War and Remembrance is an American miniseries based on the 1978 novel of the same name written by Herman Wouk. The miniseries, which aired from November 13, 1988, to May 14, 1989, covers the period of World War II from the American entry into World War II immediately after Pearl Harbor in December 1941 to the day after the bombing of the Japanese city of Hiroshima. It is the sequel to the 1983 miniseries The Winds of War, which was also based on one of Wouk's novels.

War and Remembrance

War

Dan Curtis

United States

English

12

Dan Curtis

John F. Burnett
Peter Zinner

1620 minutes

ABC

November 13, 1988 (1988-11-13) –
May 14, 1989 (1989-05-14)

Plot[edit]

The television mini-series continues the story of the extended Henry family and the Jastrow family starting on December 15, 1941 and ending on August 7, 1945 and their life experiences during World War II.

Broadcast[edit]

The scope of the production had required it to be greenlit years in advance. By 1988, network viewership had shrunk to just 68 percent of television viewers. As a result, by the time the series aired, it was never expected to earn a profit. ABC stated that they fully expected to lose at least $20 million on it.[6] The miniseries was originally intended to run on consecutive nights in January 1989,[6] but the 1988 Writers Guild of America strike caused ABC to move the first half, chapters I–VII, up to air in the fall of 1988.[21] The strike raised ABC's ratings hopes, because it meant that the series would run without any other original programming opposite it on the other networks.[6] However, when they were broadcast in November 1988, the first seven episodes no longer aired on consecutive nights, as originally planned,[8] running instead spread out over eleven days.[22]


Although the miniseries won every time slot against its competition on NBC and CBS, and outperformed ABC's regular programming,[7] it still underperformed ABC's ratings expectations, with the first chapter averaging an 18.6 Nielsen rating and a 29% viewer share.[21] Because the ratings were lower than ABC had promised the various sponsors, the network was obligated to give additional free "make-good" advertising time to them. The low ratings were also reported to be partly responsible for ABC entertainment head Brandon Stoddard losing his job in April 1989.[7] Dan Curtis blamed the lower-than-expected ratings partly on the confusing airdates, saying in a 2002 interview that ABC "skipped Saturdays and Mondays, the viewers lost the thread, and they didn't even put up a sign saying 'To Be Continued' at the end of the first half."[8] In addition, because the editing schedule was so compressed, ABC allowed Curtis to turn in episodes of enormously varying length, running anywhere from two to three hours with commercials, often with odd running times like two hours and five minutes or two hours and twenty minutes.[7] As a result, the episodes had extremely inconsistent start and end times each night they ran.[5] NBC mocked ABC's airing strategy in a promo for their November sweeps programming, comparing their schedule of various regular series, television premieres of acquired films, the Vanna White telefilm Goddess of Love and a Comedy Store special against ABC's "eighteen hours of a war story that doesn't end."[23]

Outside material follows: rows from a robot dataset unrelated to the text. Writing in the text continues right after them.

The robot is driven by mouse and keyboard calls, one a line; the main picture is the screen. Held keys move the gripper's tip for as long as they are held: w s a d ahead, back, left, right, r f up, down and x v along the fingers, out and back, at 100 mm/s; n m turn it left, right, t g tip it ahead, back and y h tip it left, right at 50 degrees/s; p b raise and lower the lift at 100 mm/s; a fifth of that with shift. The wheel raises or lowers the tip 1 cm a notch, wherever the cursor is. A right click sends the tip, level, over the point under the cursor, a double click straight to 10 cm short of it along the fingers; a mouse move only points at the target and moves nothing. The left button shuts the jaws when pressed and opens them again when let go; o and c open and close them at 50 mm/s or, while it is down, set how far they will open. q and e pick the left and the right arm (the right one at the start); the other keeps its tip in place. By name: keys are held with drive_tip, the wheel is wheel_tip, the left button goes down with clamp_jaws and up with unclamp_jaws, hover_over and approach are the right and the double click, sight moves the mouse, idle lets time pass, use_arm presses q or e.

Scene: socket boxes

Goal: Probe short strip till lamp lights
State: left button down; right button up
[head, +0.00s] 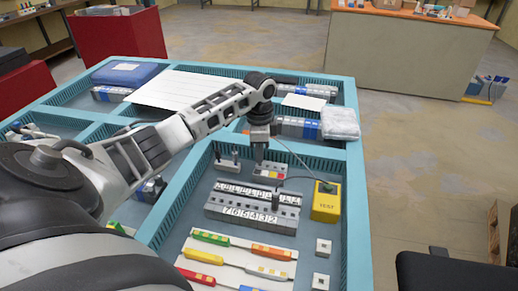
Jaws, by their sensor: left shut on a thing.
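My left gripper (260,137) points down in the middle of the tray. It is shut on a slim dark probe (259,154), mostly hidden by the jaws. The probe is above or at the short strip (267,172), a small grey block with red and yellow marks; I cannot tell whether they touch. A yellow tester box (326,206) marked TEST stands to the right, with a dark green lamp (327,187) on top that looks unlit. Thin leads run from the box toward the probe and strip. My right gripper is not in view.
A longer grey numbered strip (252,206) lies in front of the short strip. A white card with coloured connectors (237,262) and small white sockets (322,247) are nearer. A small grey stand (228,162) is left of the probe. Teal tray walls (357,215) surround this compartment.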

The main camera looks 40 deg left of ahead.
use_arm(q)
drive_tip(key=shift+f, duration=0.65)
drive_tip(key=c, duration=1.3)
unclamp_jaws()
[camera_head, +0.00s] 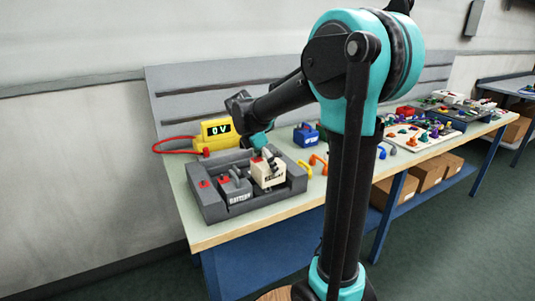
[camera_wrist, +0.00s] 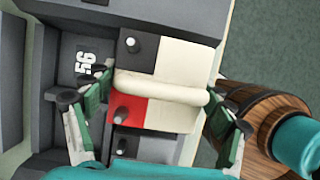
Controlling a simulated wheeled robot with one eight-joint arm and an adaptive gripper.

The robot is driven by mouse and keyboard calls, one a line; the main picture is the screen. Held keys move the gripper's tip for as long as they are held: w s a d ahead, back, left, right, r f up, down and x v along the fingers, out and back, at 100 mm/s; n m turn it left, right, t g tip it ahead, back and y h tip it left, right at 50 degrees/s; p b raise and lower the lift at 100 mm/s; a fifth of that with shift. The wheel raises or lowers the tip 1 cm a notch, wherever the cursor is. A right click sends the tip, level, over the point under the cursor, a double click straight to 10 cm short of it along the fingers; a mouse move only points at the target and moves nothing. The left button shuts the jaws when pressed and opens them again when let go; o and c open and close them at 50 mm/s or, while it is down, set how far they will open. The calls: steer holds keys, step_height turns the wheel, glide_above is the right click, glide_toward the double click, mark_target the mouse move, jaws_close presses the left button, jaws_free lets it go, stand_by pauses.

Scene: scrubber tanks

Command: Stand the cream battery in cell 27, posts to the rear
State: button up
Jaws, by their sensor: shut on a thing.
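The cream battery (camera_head: 268,175) is in the right part of the grey tray (camera_head: 230,212) in the head view; I cannot tell whether it is fully seated. In the wrist view its top (camera_wrist: 185,58) shows a cream carry handle, a black patch and a red patch, with posts on the picture-left side. My gripper (camera_wrist: 165,115) has its fingers on both sides of the handle and is shut on the battery. The arm partly hides the gripper in the head view. A number label (camera_wrist: 86,62) on the tray is turned sideways and hard to read.
A grey battery (camera_head: 235,188) stands left of the cream one in the tray. A yellow meter (camera_head: 215,135) reading 0V and a blue battery (camera_head: 306,134) stand behind. Coloured small parts (camera_head: 405,137) lie at right. A brown wooden barrel-like object (camera_wrist: 265,115) shows beyond the table edge.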

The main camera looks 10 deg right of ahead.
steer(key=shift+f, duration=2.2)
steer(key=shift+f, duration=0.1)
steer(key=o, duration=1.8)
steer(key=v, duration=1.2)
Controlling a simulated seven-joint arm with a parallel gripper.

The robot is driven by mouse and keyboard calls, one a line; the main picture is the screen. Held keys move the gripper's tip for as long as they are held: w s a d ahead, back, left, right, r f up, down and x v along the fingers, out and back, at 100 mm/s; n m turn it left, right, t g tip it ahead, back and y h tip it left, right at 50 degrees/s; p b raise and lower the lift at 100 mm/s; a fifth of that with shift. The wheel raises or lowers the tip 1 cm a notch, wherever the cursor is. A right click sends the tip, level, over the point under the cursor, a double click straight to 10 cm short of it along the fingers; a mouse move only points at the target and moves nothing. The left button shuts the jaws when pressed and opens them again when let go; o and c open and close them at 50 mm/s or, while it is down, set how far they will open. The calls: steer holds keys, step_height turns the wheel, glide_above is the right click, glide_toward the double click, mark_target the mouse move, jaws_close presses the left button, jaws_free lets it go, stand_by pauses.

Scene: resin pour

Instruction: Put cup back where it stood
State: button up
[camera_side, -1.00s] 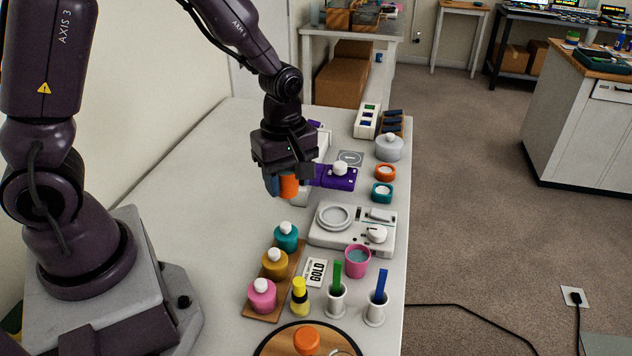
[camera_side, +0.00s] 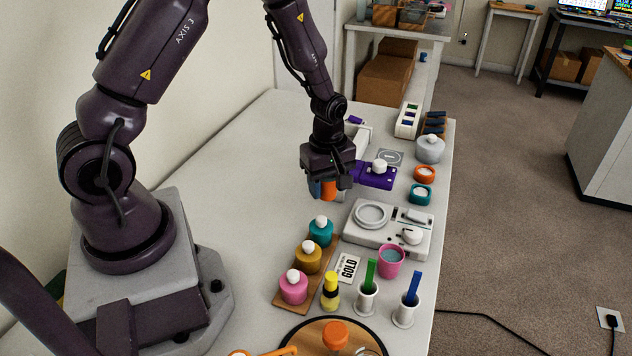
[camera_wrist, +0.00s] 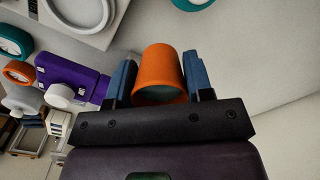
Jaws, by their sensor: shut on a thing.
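An orange cup (camera_wrist: 157,68) is between the two blue fingers of my gripper (camera_wrist: 160,82), with greenish-grey showing inside its mouth. In the side view my gripper (camera_side: 328,187) is shut on this orange cup (camera_side: 328,189), left of a purple device (camera_side: 375,180) with a white knob. I cannot tell whether the cup's base touches the table. A pink cup (camera_side: 390,263) with grey-blue contents stands apart, just in front of the white scale (camera_side: 388,228).
A wooden rack (camera_side: 306,275) holds teal, mustard and pink bottles. A GOLD card (camera_side: 348,268), a yellow-black bottle (camera_side: 331,293) and two white holders with green and blue sticks stand nearby. The table's left side is clear.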

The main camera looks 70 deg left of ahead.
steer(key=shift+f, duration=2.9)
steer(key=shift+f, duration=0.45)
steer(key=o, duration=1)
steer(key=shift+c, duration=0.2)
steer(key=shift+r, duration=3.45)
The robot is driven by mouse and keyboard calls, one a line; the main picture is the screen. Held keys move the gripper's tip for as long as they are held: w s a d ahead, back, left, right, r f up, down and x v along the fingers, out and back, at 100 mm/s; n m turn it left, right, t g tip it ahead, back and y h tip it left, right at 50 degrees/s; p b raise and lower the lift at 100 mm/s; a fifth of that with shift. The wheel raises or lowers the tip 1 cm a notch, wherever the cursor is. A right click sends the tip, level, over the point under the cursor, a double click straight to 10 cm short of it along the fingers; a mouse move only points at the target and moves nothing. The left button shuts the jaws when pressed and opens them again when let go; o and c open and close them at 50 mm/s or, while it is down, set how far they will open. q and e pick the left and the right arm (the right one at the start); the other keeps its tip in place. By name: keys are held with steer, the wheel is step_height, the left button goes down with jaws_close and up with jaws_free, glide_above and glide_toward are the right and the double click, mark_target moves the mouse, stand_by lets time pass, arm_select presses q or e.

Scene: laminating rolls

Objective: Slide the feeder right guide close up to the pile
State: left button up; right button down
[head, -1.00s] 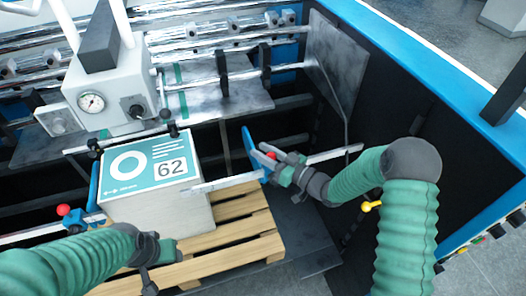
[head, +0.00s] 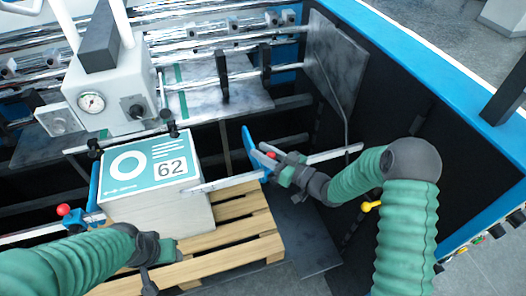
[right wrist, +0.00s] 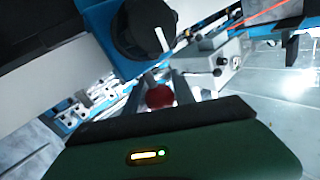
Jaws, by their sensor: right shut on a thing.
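The pile (head: 158,205) is a block of sheets with a teal and white top marked 62, lying on a wooden pallet (head: 230,240). The right guide is a blue upright plate (head: 249,143) on a metal bar, to the right of the pile with a clear gap between them. My right gripper (head: 270,157) is shut on the guide's red knob, which shows between the fingers in the right wrist view (right wrist: 159,96). My left gripper (head: 160,262) is at the pile's front side; its jaw opening is not clear.
Another red knob (head: 63,210) and blue plate (head: 94,186) stand at the pile's left side. A metal bar (head: 230,182) runs across beside the pile. A grey box with a gauge (head: 92,102) stands behind. A dark side wall (head: 400,110) bounds the right.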

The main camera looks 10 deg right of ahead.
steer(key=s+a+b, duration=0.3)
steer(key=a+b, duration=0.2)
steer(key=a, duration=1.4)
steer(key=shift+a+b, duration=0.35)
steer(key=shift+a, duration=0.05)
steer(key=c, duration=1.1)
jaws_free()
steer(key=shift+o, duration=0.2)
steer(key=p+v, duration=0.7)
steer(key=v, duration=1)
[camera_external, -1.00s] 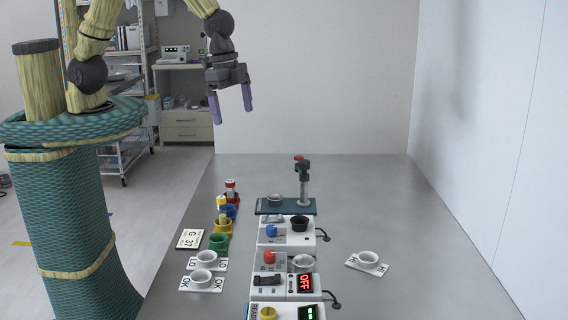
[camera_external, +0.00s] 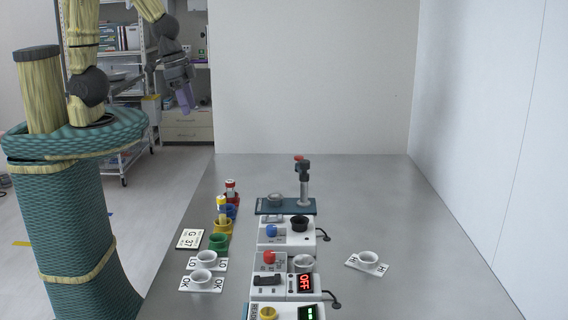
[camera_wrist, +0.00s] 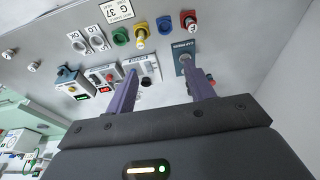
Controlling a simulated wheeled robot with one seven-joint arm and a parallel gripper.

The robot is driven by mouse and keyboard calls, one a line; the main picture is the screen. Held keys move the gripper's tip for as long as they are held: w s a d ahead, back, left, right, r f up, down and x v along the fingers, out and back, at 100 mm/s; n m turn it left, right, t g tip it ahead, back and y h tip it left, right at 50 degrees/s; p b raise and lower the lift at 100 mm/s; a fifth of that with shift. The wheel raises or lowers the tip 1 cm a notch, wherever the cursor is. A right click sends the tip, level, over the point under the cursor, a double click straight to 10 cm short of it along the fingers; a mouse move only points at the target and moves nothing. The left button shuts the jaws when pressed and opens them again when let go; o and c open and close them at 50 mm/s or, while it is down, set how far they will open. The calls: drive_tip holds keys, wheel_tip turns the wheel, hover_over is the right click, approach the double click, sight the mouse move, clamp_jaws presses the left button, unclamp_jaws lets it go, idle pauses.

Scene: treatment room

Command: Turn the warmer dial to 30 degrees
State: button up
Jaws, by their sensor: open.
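Three white devices stand in a row on the table. The nearest has a yellow dial (camera_external: 268,313) and a green display (camera_external: 308,312). The middle one has a red dial (camera_external: 269,257), a black switch (camera_external: 267,281), a pale round well (camera_external: 303,263) and a red display reading OFF (camera_external: 305,283). I cannot read which is the warmer, nor the dial settings. My gripper (camera_external: 186,108) is open and empty, high up left of the table, apart from all dials. Its purple fingers show in the wrist view (camera_wrist: 160,68).
A blue-based stand (camera_external: 265,207) with a red-topped post is behind the devices. Coloured cups (camera_external: 219,242), a card reading 37 (camera_external: 189,239) and white cups on OK and LO cards (camera_external: 205,259) lie left; a HI cup (camera_external: 368,258) lies right. A wall borders the right side.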

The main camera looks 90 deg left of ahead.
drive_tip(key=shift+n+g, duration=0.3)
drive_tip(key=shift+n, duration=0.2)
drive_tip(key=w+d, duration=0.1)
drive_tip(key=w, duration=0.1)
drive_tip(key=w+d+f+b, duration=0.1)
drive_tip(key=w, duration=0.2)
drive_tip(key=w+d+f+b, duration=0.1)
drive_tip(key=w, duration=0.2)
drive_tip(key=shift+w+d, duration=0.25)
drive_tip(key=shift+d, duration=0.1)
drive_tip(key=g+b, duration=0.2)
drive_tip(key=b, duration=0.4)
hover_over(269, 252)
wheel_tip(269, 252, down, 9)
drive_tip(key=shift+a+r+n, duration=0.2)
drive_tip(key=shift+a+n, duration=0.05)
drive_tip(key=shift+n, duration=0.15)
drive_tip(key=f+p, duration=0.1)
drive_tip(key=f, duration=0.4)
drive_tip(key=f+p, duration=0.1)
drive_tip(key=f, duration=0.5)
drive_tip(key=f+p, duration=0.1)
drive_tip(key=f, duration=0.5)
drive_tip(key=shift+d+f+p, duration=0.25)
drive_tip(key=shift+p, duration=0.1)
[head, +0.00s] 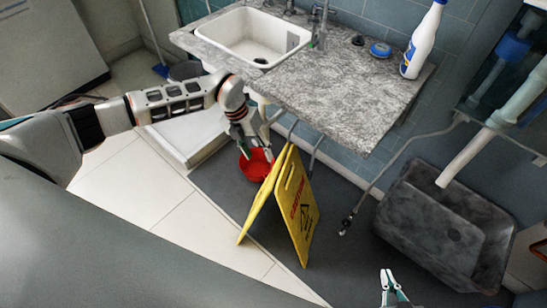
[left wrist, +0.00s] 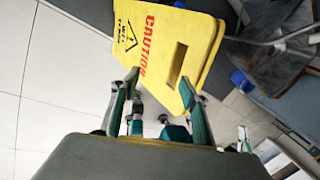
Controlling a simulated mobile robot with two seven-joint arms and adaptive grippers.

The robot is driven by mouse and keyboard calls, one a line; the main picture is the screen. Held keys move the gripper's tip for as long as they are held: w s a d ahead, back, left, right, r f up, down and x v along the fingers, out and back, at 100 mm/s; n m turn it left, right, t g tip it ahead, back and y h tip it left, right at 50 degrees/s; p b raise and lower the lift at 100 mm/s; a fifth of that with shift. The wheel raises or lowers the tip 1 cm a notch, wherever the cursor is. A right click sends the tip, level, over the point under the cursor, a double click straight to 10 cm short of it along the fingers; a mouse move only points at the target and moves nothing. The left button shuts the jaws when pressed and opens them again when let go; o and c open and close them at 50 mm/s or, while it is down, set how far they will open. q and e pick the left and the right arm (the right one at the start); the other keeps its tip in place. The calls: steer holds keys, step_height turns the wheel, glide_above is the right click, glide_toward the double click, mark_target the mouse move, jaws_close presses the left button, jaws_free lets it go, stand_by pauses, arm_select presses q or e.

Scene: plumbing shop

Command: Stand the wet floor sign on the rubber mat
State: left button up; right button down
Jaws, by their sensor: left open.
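The yellow wet floor sign (head: 299,205) stands upright, its two panels spread like a tent. One panel's foot is over the dark rubber mat (head: 345,225); the other panel's foot appears over the pale tiles, just past the mat's edge. My left gripper (head: 258,150) is open close to the sign's top. In the left wrist view, the sign's handle end (left wrist: 180,62) lies ahead of and partly between the spread fingertips (left wrist: 160,88); contact cannot be told. My right gripper (head: 391,278) is low at the front right, apart from the sign, with its fingers spread and empty.
A hose end (head: 346,225) hangs near the sign's right. A dark grey tub (head: 445,225) stands at the right. Tiles (head: 140,190) at the left are clear.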

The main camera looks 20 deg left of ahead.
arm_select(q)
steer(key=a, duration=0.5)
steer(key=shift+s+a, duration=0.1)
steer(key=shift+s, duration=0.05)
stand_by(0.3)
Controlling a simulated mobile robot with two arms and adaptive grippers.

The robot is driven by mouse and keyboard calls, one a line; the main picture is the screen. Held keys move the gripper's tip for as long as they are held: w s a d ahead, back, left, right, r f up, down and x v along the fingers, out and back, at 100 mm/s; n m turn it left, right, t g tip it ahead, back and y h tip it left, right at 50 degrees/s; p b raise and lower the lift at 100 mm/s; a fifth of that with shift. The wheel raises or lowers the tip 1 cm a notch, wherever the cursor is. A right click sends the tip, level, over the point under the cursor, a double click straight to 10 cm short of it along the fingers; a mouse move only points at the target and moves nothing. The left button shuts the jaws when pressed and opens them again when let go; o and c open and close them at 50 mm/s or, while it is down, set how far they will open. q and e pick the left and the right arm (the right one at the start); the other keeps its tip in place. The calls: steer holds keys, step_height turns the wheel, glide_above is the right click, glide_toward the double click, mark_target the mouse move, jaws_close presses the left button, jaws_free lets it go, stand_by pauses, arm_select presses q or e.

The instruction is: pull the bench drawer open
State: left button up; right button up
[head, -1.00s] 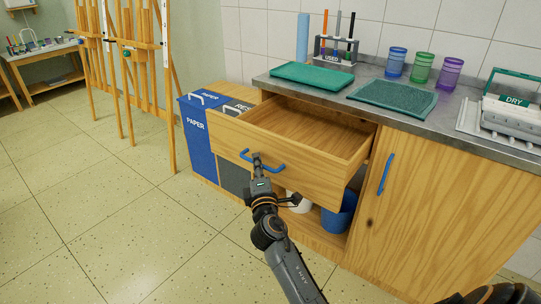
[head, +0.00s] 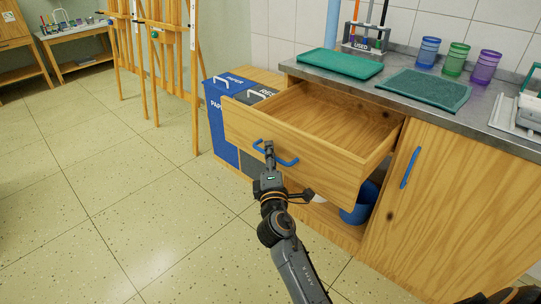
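The wooden bench drawer (head: 300,149) stands well out from the bench, and its empty-looking inside shows. Its front carries a blue bar handle (head: 287,161). My left gripper is not in view.
Blue paper bin (head: 222,125) and grey bin (head: 258,96) stand left of the drawer. A blue bucket (head: 358,207) is below it. A cupboard door (head: 455,205) with blue handle is at right. The floor (head: 120,210) at left is clear.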

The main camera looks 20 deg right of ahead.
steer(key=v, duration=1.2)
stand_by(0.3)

Due to the lower than expected ratings for the first half, the second half, chapters VIII–XII (marketed by ABC as "The Final Chapter"), had several hours cut before airing.[8] The second half was also mixed and aired in mono, instead of the stereo used on the first half. This was not a cost-cutting measure, but the result of a technical issue encountered with airing the stereo mix on the first half.[24]


With the series costing $105 million to produce,[25] Capital Cities/ABC lost an estimated $30-$40 million on the production.[8] This began the downfall of the miniseries, where the format faced decreasing lengths and ratings into the mid-1990s as a result of increasing VCR ownership and cable television; by the 1996–1997 season, the longest-running network miniseries airing was a six-hour adaptation of The Shining (1996).[25]

Awards[edit]

War and Remembrance received 15 Emmy Award nominations, including best actor (John Gielgud), actress (Jane Seymour) and supporting actress (Polly Bergen), and won for best miniseries, special effects and single-camera production editing.[26] It also won three Golden Globes, receiving trophies for Best Miniseries, as well as two awards for John Gielgud and Barry Bostwick, who tied for Best Supporting Actor.[27]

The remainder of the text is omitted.